(Some records)
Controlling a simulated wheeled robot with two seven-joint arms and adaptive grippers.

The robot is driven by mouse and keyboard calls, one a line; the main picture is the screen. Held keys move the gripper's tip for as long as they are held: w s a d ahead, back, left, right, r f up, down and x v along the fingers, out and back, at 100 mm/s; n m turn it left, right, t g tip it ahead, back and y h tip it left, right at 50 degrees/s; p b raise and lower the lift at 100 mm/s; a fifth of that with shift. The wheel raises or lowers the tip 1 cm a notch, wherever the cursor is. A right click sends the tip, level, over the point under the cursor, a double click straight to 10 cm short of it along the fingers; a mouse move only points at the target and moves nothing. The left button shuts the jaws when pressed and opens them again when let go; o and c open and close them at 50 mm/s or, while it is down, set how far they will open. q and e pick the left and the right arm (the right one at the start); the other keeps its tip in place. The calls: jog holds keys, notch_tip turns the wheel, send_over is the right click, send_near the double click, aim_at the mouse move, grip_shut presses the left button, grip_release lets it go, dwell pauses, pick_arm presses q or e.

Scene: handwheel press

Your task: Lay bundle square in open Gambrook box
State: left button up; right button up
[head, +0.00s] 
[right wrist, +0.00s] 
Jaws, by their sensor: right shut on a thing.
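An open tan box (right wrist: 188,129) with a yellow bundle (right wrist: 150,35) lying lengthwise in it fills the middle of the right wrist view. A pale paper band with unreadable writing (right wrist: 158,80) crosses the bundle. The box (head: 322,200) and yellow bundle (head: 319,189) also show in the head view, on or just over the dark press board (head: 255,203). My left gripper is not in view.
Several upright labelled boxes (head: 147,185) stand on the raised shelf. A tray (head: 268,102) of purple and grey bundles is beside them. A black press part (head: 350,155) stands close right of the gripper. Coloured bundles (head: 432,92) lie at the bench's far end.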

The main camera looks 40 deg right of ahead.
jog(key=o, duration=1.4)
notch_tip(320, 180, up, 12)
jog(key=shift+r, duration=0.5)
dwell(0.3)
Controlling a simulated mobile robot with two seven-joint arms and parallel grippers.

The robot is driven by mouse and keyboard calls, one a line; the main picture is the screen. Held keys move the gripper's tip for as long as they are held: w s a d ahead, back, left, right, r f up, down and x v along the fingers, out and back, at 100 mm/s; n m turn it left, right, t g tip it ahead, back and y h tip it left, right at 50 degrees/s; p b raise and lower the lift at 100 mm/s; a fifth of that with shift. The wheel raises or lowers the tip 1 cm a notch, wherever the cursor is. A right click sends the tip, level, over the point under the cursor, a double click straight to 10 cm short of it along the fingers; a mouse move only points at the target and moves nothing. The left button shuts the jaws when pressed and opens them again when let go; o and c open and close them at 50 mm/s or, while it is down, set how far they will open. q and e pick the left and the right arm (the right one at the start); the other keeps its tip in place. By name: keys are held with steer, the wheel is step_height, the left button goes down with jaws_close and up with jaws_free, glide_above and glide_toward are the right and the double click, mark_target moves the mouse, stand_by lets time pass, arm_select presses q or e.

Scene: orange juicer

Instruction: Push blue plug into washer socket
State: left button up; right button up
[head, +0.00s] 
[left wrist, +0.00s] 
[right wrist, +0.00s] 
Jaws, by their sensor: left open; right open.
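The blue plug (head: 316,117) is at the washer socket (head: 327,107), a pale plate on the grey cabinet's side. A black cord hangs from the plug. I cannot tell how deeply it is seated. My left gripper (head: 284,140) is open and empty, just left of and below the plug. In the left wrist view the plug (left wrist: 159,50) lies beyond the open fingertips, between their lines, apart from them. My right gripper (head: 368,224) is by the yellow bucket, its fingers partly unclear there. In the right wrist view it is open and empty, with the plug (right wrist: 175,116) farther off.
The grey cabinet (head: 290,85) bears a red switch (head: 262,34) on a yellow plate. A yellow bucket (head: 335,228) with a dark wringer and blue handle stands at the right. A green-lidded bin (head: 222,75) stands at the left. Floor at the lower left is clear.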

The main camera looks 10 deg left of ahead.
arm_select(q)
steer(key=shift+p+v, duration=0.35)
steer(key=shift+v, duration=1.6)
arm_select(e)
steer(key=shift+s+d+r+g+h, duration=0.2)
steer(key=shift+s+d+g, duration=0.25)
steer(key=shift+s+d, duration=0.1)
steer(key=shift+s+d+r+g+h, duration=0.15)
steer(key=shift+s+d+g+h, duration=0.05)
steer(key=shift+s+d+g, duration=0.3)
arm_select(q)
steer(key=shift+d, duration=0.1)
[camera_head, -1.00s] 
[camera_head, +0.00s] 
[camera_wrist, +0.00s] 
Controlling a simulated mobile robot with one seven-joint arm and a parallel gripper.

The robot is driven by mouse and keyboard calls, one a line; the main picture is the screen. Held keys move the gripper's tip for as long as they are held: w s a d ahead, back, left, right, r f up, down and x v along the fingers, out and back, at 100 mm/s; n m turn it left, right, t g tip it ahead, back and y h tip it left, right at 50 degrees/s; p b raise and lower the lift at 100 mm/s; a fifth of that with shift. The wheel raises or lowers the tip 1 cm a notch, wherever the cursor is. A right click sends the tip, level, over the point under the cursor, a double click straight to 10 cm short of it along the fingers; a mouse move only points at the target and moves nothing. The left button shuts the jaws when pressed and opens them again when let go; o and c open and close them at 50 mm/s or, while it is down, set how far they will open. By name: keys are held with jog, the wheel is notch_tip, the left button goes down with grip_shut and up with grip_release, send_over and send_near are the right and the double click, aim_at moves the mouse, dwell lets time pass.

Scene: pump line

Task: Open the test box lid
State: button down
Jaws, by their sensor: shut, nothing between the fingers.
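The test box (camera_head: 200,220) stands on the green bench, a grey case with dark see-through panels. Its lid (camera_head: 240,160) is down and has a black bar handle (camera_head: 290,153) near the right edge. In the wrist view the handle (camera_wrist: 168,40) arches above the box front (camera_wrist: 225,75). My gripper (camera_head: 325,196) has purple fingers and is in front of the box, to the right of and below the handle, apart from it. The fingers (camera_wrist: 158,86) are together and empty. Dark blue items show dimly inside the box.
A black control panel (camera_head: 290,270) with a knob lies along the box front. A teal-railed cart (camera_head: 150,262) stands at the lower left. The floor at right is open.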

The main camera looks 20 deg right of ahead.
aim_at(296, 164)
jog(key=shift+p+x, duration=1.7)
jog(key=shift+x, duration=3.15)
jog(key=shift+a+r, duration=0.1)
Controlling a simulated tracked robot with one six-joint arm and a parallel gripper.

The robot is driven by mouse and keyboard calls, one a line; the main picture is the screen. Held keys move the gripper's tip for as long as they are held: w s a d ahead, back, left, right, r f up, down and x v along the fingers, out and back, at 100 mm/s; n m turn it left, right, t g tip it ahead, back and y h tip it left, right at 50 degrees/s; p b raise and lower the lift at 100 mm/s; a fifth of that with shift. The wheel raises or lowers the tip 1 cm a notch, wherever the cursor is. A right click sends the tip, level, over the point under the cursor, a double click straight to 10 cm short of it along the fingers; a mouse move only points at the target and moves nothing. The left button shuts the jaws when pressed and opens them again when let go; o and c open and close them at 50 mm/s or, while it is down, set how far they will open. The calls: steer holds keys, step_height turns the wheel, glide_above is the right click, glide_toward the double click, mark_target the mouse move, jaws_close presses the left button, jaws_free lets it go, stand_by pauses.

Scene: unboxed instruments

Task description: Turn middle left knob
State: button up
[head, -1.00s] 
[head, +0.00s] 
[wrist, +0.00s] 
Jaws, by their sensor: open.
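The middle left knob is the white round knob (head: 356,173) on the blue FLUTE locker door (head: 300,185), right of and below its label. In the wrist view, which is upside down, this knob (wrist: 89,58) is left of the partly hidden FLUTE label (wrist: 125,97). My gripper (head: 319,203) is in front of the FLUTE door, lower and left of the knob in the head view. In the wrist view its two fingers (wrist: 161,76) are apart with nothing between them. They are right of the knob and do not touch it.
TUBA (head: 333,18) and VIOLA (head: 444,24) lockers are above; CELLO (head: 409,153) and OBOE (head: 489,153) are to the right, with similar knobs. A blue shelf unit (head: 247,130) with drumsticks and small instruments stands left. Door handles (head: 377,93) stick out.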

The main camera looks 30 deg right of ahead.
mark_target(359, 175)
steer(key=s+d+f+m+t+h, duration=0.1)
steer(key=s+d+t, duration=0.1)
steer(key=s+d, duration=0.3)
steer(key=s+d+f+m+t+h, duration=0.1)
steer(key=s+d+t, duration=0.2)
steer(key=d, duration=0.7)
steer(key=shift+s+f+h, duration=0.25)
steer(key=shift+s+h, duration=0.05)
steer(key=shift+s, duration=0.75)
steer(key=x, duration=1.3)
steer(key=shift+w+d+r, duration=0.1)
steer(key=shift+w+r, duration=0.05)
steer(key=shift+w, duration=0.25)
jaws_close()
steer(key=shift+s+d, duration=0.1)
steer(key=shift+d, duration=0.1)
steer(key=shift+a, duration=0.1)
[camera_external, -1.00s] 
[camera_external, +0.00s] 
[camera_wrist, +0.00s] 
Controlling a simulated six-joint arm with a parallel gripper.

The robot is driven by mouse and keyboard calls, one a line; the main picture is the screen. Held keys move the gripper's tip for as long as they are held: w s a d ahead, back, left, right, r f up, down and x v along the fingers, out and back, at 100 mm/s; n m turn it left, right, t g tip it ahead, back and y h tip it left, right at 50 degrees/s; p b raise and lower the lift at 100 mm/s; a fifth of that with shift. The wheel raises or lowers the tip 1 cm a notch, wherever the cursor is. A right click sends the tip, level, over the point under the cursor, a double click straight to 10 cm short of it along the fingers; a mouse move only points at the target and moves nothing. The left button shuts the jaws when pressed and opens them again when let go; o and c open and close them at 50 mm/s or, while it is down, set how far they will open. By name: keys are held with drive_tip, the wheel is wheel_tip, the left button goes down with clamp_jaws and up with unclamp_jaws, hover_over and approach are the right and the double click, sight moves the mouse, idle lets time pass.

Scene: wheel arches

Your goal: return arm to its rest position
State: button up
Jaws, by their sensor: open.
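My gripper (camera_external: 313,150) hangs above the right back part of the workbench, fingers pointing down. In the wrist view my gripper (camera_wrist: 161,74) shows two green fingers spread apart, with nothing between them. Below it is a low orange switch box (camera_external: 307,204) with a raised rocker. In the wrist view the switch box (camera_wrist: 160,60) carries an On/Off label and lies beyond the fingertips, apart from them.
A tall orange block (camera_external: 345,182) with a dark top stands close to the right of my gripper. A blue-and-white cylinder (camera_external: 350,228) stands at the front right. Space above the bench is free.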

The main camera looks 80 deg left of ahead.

▶ [Task prompt]
In the entries above, locate every line with the word "Scene" and copy it.

▶ [Answer to this exercise]
Scene: handwheel press
Scene: orange juicer
Scene: pump line
Scene: unboxed instruments
Scene: wheel arches

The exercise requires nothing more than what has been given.